## begin Given data

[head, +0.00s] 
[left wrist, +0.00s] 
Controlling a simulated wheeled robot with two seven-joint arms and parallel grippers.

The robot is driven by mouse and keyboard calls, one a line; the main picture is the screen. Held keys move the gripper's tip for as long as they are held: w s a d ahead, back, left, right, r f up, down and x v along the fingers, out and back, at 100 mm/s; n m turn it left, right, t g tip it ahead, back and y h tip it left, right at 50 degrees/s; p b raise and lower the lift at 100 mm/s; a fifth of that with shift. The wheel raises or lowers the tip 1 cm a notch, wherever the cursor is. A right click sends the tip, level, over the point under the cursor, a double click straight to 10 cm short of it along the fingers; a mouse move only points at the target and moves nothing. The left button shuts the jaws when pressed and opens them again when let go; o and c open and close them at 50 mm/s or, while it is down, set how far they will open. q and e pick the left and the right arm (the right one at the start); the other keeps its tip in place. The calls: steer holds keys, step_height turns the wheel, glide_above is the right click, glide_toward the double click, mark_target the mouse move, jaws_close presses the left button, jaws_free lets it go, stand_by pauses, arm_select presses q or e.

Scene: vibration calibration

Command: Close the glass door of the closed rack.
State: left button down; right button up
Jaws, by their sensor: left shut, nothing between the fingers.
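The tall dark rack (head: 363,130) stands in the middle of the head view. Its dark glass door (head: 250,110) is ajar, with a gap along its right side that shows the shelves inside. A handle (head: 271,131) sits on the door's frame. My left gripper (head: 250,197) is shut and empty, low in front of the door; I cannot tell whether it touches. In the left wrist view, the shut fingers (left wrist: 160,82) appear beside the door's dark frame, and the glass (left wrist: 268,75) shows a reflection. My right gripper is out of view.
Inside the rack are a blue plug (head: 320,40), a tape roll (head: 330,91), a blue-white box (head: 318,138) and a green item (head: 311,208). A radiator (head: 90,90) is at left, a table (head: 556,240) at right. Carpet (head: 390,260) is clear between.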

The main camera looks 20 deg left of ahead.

## end Given data

◆ Brief
Retype, word for word, every line from the line with "[left wrist, +0.00s]" to the line with "Controlling a simulated", inclusive. Add nothing.

◆ Final result
[left wrist, +0.00s] 
Controlling a simulated wheeled robot with two seven-joint arms and parallel grippers.

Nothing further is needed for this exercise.